→ **Given data**
-.-.-

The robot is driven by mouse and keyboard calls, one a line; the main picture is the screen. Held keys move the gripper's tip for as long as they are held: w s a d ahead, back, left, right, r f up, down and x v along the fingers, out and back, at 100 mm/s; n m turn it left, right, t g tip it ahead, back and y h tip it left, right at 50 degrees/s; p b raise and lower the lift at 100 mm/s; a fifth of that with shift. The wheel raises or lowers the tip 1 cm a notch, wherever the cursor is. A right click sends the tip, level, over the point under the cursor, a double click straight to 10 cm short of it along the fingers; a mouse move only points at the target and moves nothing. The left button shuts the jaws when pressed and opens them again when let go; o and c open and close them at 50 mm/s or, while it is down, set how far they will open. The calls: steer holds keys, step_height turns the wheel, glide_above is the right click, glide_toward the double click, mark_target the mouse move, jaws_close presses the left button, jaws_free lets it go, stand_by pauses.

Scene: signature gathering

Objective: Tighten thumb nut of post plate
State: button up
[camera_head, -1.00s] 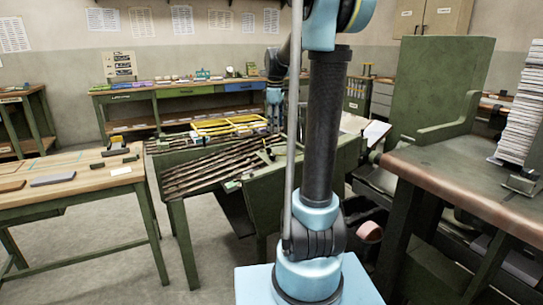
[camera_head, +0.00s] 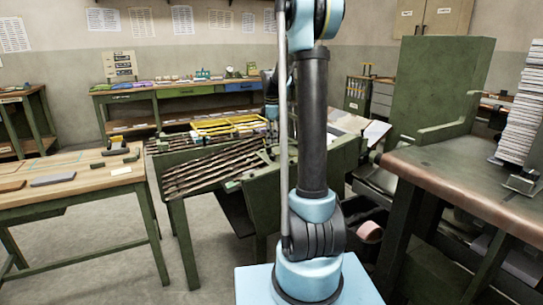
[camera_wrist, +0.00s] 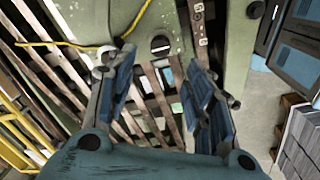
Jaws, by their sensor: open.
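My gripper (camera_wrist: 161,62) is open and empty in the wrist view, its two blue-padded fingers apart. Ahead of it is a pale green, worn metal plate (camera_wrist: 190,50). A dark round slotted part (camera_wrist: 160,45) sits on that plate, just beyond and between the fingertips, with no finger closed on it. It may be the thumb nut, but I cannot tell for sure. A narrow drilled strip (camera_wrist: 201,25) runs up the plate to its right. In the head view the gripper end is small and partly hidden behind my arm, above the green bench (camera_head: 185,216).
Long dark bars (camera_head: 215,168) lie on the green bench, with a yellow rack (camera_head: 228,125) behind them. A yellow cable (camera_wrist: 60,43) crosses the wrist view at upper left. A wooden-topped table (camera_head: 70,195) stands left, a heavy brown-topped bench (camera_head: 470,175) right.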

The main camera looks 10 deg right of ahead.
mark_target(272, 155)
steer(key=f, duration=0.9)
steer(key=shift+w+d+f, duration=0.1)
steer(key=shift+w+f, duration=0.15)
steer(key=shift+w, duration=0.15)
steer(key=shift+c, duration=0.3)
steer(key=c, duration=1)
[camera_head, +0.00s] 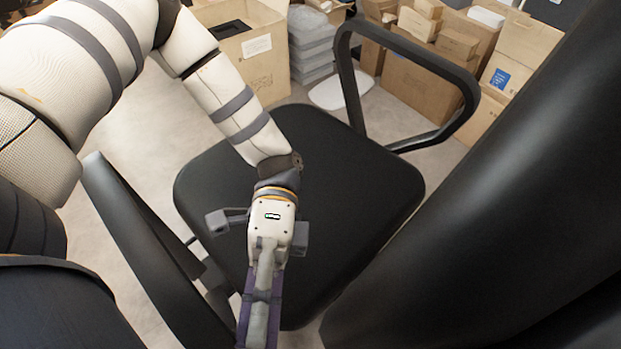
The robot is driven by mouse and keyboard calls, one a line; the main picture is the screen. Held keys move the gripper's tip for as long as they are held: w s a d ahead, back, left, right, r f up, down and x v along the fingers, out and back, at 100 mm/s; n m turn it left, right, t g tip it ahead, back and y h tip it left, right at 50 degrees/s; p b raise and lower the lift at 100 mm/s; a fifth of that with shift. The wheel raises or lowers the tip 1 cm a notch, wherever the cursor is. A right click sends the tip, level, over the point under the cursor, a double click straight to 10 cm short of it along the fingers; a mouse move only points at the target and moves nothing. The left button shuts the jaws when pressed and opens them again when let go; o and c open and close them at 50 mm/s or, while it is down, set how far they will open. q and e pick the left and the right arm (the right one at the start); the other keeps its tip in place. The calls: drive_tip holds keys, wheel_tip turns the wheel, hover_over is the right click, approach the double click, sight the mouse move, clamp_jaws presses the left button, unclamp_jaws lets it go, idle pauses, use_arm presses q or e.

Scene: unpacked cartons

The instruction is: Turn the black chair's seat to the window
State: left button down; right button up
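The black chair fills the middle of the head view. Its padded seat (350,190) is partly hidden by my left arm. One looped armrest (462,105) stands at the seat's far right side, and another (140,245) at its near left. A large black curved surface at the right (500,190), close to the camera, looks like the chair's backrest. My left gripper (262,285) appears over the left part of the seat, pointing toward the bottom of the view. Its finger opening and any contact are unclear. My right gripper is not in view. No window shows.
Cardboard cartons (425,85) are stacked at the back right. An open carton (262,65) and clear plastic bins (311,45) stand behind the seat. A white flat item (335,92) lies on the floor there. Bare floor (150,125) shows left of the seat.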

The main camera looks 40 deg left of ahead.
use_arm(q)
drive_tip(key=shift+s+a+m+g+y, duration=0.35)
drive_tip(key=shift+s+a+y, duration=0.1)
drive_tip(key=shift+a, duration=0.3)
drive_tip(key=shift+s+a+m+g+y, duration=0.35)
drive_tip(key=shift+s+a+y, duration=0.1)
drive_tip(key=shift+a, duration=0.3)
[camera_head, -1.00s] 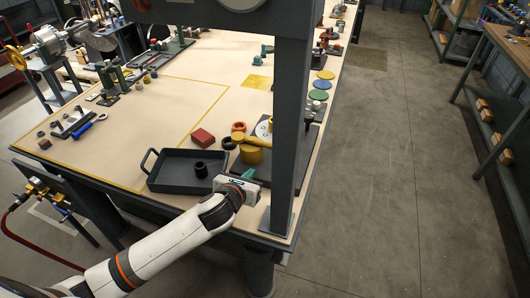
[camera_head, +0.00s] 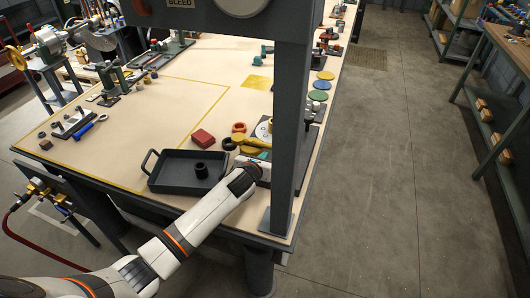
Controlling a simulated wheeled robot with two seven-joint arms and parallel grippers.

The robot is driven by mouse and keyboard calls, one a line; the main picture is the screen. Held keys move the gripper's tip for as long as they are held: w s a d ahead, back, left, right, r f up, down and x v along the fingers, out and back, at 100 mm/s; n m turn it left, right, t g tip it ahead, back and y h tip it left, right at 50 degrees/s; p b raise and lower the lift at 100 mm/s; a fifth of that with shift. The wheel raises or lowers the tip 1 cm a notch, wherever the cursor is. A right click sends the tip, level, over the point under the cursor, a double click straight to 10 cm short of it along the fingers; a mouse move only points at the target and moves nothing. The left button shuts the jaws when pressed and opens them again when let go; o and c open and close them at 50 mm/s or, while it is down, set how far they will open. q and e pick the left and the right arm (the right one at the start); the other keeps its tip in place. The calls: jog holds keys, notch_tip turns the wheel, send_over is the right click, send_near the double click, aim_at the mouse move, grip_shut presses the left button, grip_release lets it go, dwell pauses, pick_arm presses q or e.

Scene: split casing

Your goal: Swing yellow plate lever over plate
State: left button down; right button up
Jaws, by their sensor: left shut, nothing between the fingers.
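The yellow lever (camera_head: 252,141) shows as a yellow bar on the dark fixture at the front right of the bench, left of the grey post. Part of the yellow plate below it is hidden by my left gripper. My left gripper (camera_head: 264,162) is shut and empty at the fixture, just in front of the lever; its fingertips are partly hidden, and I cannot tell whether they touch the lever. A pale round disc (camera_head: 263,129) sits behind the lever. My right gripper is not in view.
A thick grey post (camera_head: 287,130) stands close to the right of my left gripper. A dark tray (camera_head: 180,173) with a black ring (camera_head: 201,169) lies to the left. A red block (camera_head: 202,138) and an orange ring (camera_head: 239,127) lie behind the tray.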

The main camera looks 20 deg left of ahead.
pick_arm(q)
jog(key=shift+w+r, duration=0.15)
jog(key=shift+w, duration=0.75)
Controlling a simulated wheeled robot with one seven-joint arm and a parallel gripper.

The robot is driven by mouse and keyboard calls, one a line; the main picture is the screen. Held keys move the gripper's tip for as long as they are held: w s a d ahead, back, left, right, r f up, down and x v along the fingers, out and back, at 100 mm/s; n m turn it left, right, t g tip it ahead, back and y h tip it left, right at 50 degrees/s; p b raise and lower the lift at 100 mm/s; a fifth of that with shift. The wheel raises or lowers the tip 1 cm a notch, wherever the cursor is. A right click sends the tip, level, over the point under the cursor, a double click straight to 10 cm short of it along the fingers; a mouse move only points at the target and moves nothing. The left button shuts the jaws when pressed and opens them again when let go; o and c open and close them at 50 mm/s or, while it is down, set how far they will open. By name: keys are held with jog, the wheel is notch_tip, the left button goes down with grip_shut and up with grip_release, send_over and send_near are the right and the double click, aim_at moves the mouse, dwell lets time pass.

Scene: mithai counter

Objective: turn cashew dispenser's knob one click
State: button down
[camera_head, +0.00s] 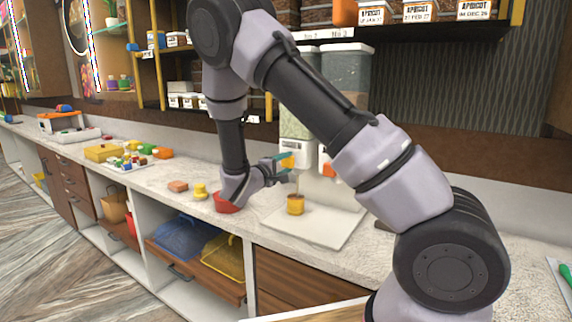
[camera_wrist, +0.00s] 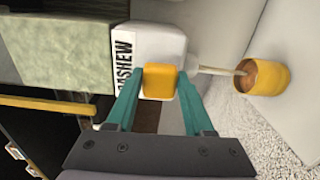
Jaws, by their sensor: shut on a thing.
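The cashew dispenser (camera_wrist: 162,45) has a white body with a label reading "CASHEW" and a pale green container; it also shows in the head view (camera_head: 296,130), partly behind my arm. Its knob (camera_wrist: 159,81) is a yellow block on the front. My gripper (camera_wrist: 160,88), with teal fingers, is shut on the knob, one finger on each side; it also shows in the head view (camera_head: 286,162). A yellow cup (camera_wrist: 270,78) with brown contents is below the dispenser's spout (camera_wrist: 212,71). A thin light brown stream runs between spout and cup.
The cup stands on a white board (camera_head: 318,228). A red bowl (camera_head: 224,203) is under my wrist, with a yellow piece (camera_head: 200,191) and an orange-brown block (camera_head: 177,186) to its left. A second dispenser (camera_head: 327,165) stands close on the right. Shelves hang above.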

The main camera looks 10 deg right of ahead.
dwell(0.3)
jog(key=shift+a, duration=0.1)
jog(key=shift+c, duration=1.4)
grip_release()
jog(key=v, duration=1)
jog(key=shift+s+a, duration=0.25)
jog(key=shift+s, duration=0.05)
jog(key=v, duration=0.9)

-.-.-

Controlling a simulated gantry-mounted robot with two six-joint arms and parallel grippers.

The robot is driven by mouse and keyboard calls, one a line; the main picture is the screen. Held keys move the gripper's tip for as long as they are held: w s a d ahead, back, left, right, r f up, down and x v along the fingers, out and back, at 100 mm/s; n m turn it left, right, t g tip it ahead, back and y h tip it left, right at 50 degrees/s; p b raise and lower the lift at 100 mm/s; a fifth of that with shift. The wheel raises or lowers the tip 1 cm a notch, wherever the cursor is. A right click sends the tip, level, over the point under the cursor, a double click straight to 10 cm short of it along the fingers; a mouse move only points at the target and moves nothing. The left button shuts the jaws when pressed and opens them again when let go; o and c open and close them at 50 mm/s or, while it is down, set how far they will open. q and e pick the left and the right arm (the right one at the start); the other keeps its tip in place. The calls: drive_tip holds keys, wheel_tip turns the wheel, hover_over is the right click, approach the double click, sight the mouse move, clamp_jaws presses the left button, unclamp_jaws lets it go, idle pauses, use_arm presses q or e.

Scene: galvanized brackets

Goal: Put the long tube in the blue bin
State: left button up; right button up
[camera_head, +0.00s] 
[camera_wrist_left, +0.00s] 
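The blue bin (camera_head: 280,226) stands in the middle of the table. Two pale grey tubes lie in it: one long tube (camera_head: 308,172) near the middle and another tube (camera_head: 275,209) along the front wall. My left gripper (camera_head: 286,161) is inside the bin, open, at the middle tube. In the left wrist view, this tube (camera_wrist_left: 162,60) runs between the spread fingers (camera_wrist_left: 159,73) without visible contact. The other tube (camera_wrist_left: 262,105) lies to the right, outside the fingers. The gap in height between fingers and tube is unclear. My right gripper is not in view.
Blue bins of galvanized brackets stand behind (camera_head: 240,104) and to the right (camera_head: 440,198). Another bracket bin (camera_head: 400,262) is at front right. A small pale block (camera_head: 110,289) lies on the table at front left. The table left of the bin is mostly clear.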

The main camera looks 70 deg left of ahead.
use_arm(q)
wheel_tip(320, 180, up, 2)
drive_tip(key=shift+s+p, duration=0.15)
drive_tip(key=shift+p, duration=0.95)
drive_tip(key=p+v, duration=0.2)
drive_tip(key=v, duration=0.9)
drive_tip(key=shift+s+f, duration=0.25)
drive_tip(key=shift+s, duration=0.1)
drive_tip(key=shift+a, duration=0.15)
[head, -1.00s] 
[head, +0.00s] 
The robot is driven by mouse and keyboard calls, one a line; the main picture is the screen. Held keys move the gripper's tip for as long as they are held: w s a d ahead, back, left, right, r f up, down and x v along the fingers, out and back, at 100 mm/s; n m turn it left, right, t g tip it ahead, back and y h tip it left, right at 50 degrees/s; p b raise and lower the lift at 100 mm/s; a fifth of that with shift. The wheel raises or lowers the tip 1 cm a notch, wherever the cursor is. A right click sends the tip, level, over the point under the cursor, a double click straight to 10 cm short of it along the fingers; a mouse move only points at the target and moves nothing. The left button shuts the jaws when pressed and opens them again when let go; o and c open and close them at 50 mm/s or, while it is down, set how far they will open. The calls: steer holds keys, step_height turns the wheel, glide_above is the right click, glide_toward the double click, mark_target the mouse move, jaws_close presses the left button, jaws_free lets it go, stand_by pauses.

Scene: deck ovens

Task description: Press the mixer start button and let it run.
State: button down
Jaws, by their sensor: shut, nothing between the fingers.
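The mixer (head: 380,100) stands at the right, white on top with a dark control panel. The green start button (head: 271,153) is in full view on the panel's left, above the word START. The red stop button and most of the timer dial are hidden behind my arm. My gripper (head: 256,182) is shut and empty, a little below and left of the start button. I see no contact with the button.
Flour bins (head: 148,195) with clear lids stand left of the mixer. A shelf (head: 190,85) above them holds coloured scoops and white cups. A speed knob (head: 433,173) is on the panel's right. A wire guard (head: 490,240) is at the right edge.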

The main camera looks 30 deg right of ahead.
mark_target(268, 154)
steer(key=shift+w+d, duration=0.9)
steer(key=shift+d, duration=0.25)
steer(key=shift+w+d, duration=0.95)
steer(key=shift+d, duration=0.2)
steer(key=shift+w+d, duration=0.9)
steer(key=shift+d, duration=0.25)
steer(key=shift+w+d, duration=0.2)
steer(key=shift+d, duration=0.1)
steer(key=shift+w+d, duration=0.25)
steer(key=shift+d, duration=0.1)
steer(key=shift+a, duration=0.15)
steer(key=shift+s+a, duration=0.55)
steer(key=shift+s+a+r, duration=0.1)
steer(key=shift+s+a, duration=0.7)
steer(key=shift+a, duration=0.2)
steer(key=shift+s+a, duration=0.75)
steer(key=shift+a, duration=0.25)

-.-.-

Lines that hold the word "seven" are the ones to return, every one of them.

→ **Task solution**
Controlling a simulated wheeled robot with two seven-joint arms and parallel grippers.
Controlling a simulated wheeled robot with one seven-joint arm and a parallel gripper.

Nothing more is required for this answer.